→ **RECORDS FOR PROCESSING**:
= = = = = = =

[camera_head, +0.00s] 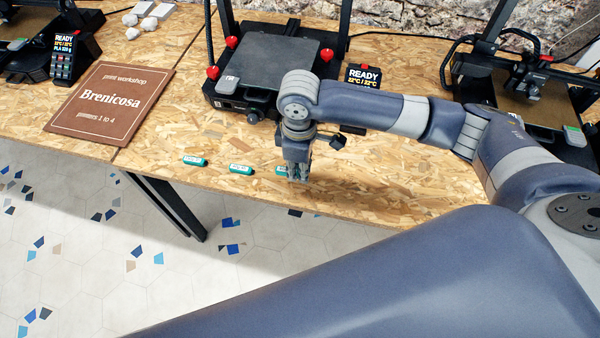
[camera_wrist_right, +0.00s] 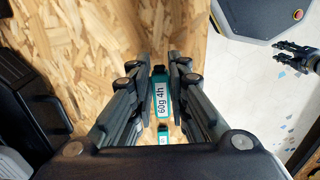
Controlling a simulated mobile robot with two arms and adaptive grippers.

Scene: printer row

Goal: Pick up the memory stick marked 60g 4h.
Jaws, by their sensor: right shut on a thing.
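The memory stick marked 60g 4h (camera_wrist_right: 161,93) is teal with a white label. In the right wrist view it sits between the two fingers of my right gripper (camera_wrist_right: 162,78), which is shut on it. In the head view this gripper (camera_head: 297,176) points down at the table's front edge, and a teal part of the stick (camera_head: 281,171) shows beside the fingers. Two other teal sticks, a middle one (camera_head: 241,169) and a left one (camera_head: 195,161), lie to its left. My left gripper (camera_wrist_right: 298,54) shows only in the right wrist view, over the floor, its fingers apart.
A 3D printer (camera_head: 265,70) stands behind my right gripper, and another (camera_head: 530,85) stands at the right. A brown sign (camera_head: 110,102) lies on the wood-chip table at the left. The tabletop (camera_head: 215,190) around the sticks is clear; its front edge is close.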

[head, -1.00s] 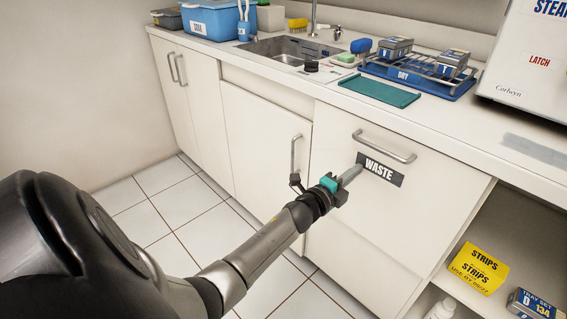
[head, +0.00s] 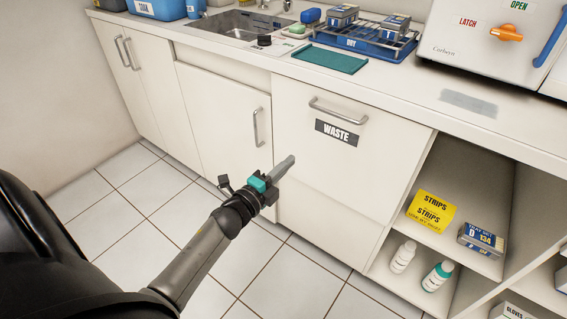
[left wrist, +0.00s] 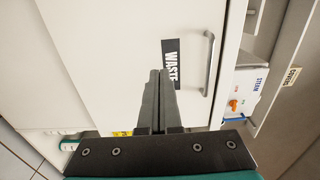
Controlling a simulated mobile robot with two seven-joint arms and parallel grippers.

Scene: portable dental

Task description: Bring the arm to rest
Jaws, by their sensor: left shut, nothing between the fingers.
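My left arm comes in from the left in the head view. Its left gripper (head: 288,162) is shut and empty, in front of the white waste drawer (head: 335,165) and below its label. In the left wrist view the two fingers (left wrist: 157,80) lie together with nothing between them. The drawer front with its WASTE label (left wrist: 171,64) and bar handle (left wrist: 209,64) shows beyond them. In the head view the drawer is shut. I cannot tell from the pictures how far the fingertips are from the drawer front. My right gripper is not in view.
The counter carries a sink (head: 235,27), a green mat (head: 330,60), a blue drying rack (head: 365,45) and a steam unit (head: 470,40). Open shelves at the right hold a yellow strips box (head: 431,210) and two bottles. The tiled floor (head: 130,225) is clear.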

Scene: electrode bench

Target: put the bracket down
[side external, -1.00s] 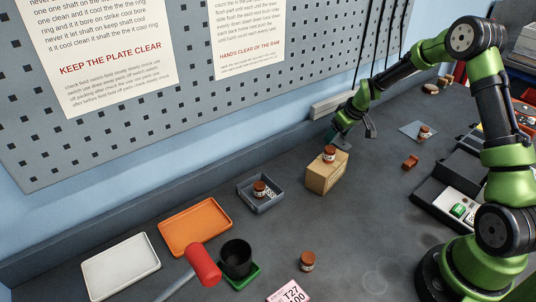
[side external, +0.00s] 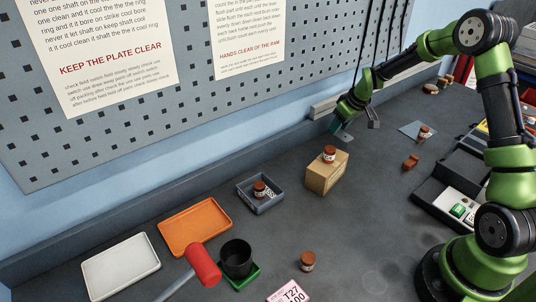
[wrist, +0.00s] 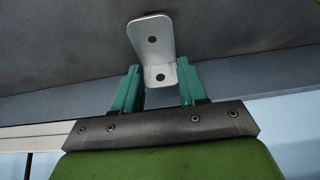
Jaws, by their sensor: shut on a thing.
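The bracket (wrist: 152,38) is a light grey, L-shaped metal piece with two dark holes. In the wrist view it sits between the teal fingers of my gripper (wrist: 158,88), which is shut on its lower flange. Its longer leg reaches out past the fingertips, over the dark bench top. In the side view my gripper (side external: 340,132) is at the back of the bench near the wall, behind the cardboard box. The bracket is too small to make out there. I cannot tell whether it touches the bench.
A grey bin (side external: 260,194), an orange tray (side external: 195,227) and a white tray (side external: 121,267) lie further left.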

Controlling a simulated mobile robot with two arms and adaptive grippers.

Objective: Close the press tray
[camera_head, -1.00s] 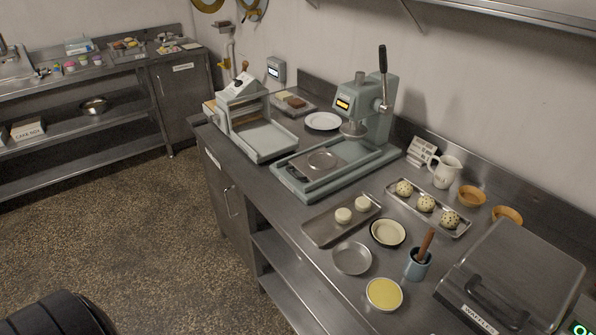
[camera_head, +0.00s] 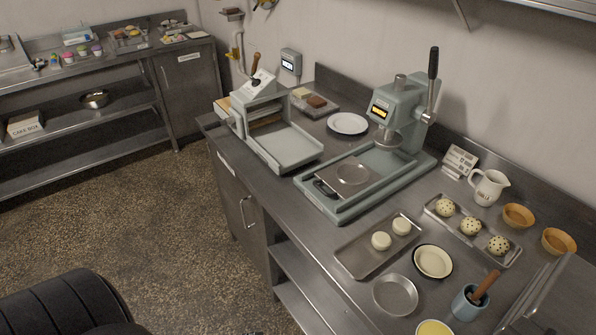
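The press (camera_head: 396,115) is a grey-green machine with a tall black-handled lever and a small lit display. It stands on the steel counter right of centre. The lever is upright. Neither of my grippers is in view.
A second grey-green machine (camera_head: 262,108) with an extended tray (camera_head: 291,146) stands left of the press. A steel tray (camera_head: 352,259) with two pale rounds, a bowl (camera_head: 395,295) and a dough-ball tray (camera_head: 436,206) lie in front and right.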

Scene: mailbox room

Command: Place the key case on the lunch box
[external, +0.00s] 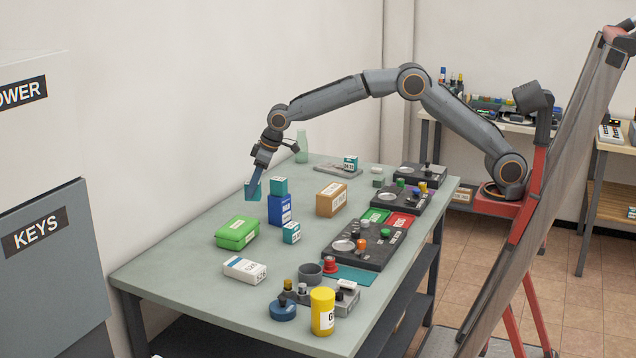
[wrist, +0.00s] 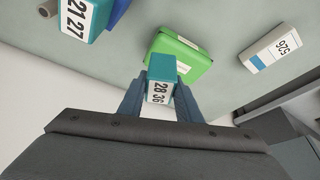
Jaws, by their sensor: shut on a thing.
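My gripper (external: 254,180) is shut on a small teal case (external: 252,190) with a white face and holds it in the air above the far left of the table. In the wrist view the case (wrist: 161,80) sits between the fingers (wrist: 160,95), its white face reading 28 36. I take this to be the key case. The green lunch box (external: 237,234) lies on the table, nearer the camera than my gripper. In the wrist view the lunch box (wrist: 185,52) is below and beyond the held case, partly hidden by it. Its top is bare in the external view.
A blue box (external: 281,211) with a teal box (external: 279,186) on top stands right of the lunch box. A small teal box (external: 291,233) and a white box (external: 245,270) are close by. Dark control panels (external: 365,246) line the right side. The table's left edge strip is clear.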

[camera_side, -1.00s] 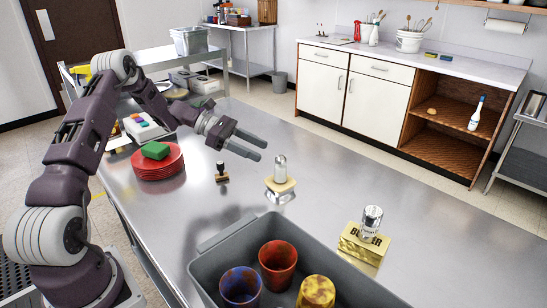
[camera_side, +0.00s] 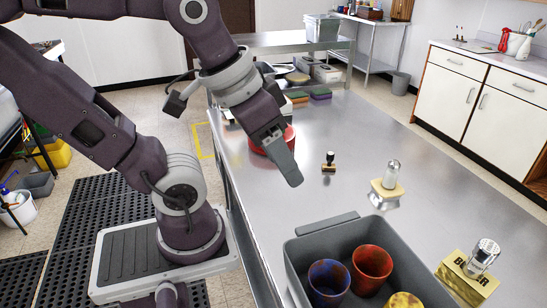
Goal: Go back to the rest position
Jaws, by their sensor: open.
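My gripper (camera_side: 290,176) hangs tilted down over the left part of the steel table (camera_side: 350,125), seen edge-on so that its fingers overlap. It is open, with nothing seen between the fingers.
A grey bin (camera_side: 300,254) at the front holds blue, red and yellow cups. A glass-bodied shaker (camera_side: 391,174) stands on a pale yellow block. Another shaker (camera_side: 482,258) stands on a gold butter block (camera_side: 462,284). Sponges (camera_side: 320,94) lie at the table's back.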

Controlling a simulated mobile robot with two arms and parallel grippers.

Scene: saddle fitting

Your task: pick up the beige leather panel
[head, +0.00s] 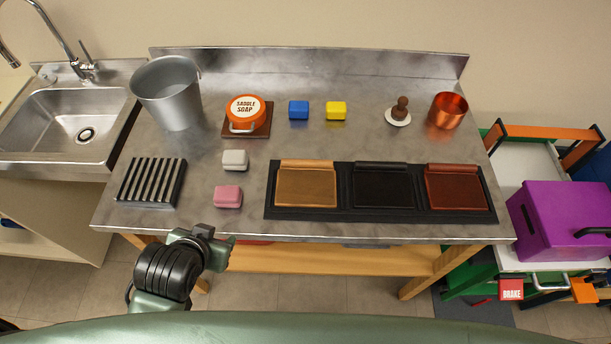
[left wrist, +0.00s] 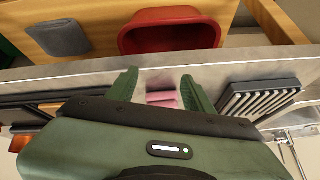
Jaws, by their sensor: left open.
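The beige leather panel (head: 306,188) lies flat in the left section of a black three-part tray (head: 370,215) at the front of the steel table. A black panel (head: 382,188) lies in the middle section and a reddish-brown one (head: 455,190) in the right section. My left gripper (head: 222,243) is at the table's front edge, left of the tray and apart from the beige panel. In the left wrist view its two green fingers (left wrist: 160,90) are spread, with nothing held between them. My right gripper is in neither view.
A pink block (head: 228,196) and a white block (head: 235,160) sit left of the tray. A slatted black rack (head: 150,182) stands further left. Saddle soap (head: 246,110), blue and yellow blocks, a metal bucket (head: 170,92) and a copper cup (head: 448,110) stand behind.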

= = = = = = =

→ **REQUIREMENTS**: Copy each line of the records containing the string "Scene".

→ **COMPLETE RESPONSE**:
Scene: printer row
Scene: portable dental
Scene: electrode bench
Scene: mailbox room
Scene: saddle fitting

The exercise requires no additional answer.